Items listed in a dataset
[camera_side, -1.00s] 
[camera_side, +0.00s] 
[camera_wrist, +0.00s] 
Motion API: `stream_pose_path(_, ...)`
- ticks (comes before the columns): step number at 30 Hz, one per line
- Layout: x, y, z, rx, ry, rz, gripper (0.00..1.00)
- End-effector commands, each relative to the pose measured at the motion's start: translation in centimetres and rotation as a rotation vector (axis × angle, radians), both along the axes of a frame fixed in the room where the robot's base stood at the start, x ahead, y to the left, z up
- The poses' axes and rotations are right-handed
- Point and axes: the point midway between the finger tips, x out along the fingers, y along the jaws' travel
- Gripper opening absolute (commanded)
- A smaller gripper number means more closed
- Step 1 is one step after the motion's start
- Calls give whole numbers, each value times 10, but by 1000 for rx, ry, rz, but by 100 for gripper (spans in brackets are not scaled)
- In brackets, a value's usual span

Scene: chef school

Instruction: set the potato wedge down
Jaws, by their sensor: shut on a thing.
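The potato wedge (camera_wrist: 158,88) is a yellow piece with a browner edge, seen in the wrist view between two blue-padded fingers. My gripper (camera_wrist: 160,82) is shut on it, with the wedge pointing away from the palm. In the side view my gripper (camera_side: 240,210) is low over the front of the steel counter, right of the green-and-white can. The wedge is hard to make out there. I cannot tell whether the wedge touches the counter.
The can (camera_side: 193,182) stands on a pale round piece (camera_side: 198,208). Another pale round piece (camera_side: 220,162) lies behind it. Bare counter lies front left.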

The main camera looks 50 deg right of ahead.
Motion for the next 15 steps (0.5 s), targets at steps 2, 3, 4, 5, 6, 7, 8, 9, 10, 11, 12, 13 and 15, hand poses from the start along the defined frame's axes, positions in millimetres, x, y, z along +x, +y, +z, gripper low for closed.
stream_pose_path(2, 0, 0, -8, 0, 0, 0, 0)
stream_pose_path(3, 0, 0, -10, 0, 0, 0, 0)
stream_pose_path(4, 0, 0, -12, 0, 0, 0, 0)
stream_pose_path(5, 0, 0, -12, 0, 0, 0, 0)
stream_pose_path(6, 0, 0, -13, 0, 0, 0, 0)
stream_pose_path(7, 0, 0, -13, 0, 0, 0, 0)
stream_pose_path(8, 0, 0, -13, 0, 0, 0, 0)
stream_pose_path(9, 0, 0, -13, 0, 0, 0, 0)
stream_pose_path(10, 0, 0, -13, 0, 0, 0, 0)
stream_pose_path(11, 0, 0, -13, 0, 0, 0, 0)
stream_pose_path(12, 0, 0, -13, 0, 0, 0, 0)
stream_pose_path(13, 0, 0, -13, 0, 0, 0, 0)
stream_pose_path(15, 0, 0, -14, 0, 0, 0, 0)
--
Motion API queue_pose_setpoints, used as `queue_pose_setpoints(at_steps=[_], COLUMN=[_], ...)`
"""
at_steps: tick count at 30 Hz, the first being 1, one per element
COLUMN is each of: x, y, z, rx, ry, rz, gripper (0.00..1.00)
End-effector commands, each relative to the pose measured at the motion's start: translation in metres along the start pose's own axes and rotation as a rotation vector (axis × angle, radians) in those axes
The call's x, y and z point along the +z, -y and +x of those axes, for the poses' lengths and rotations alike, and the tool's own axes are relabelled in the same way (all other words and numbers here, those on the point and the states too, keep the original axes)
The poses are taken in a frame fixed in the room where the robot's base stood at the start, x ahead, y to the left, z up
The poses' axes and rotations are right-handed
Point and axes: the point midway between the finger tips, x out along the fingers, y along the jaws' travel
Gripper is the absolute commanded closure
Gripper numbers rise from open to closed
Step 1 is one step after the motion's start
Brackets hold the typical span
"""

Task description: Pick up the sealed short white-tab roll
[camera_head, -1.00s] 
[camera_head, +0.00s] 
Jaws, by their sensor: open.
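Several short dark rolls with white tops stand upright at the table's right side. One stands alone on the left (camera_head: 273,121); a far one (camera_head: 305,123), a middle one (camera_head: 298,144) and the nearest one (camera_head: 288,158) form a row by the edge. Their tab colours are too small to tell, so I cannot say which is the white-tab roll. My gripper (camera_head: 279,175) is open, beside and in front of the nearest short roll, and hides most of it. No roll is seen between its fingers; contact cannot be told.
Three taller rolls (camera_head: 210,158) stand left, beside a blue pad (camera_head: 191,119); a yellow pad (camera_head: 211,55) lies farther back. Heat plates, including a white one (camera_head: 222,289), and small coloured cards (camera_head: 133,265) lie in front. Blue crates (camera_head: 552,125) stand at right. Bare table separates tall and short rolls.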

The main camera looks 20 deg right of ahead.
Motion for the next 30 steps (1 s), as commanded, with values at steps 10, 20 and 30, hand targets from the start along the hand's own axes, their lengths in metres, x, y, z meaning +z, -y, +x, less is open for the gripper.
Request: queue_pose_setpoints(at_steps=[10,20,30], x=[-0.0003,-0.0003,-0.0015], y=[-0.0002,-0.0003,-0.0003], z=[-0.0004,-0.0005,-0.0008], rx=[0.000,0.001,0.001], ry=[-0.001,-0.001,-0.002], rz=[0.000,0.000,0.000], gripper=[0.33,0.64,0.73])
...
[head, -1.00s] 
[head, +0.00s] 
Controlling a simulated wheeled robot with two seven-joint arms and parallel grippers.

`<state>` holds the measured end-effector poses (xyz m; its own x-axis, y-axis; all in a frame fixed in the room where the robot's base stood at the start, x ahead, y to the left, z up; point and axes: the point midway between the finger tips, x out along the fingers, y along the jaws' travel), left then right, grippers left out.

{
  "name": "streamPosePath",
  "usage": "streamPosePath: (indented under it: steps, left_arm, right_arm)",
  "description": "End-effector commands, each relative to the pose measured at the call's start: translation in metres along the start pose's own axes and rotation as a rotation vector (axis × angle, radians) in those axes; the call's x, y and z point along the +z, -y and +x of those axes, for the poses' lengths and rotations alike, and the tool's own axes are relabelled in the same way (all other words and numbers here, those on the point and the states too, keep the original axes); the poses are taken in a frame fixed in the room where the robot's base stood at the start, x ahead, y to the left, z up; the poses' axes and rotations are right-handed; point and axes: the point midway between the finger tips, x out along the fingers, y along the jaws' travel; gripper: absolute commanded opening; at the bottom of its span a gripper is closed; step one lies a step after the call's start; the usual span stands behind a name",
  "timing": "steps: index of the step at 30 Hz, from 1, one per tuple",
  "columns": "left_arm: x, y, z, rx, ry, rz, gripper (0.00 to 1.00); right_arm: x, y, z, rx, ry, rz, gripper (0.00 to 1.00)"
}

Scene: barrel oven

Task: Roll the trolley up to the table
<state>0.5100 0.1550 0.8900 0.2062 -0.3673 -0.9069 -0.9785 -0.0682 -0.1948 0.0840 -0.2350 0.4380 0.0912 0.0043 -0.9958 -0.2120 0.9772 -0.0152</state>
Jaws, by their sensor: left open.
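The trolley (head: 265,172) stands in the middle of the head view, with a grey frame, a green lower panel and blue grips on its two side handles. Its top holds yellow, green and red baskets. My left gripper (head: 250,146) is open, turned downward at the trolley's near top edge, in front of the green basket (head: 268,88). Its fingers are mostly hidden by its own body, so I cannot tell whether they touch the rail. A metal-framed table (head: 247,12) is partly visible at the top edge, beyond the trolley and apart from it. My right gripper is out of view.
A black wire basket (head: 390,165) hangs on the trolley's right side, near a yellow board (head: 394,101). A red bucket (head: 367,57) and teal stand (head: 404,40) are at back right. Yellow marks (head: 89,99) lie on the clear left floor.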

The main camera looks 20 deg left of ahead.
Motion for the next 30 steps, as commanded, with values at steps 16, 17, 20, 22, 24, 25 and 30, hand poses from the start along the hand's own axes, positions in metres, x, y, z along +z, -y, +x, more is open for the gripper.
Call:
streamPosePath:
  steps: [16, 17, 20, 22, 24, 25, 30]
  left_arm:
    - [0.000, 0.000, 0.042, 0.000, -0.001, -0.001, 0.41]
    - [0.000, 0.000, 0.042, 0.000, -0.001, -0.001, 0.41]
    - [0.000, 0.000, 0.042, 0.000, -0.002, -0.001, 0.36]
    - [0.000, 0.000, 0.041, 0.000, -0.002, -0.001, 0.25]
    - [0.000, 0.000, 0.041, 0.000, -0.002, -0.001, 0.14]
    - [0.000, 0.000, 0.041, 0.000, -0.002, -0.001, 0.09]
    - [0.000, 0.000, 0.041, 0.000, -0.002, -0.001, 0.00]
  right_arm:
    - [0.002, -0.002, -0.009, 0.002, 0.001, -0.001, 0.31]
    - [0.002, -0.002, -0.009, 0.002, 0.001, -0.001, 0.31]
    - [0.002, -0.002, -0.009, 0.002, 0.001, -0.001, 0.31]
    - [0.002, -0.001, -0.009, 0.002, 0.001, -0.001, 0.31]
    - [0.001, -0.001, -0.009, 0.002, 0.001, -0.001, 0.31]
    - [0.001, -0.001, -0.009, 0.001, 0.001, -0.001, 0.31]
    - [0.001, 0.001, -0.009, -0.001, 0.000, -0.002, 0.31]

**TASK INSTRUCTIONS**
Retype exactly the lines above, from the one with "[camera_side, -1.00s]" through the one with "- Layout: x, y, z, rx, ry, rz, gripper", inclusive.

**EXERCISE OUTPUT**
[camera_side, -1.00s] 
[camera_side, +0.00s] 
[camera_wrist, +0.00s] 
Motion API: `stream_pose_path(_, ...)`
- ticks (comes before the columns): step number at 30 Hz, one per line
- Layout: x, y, z, rx, ry, rz, gripper (0.00..1.00)

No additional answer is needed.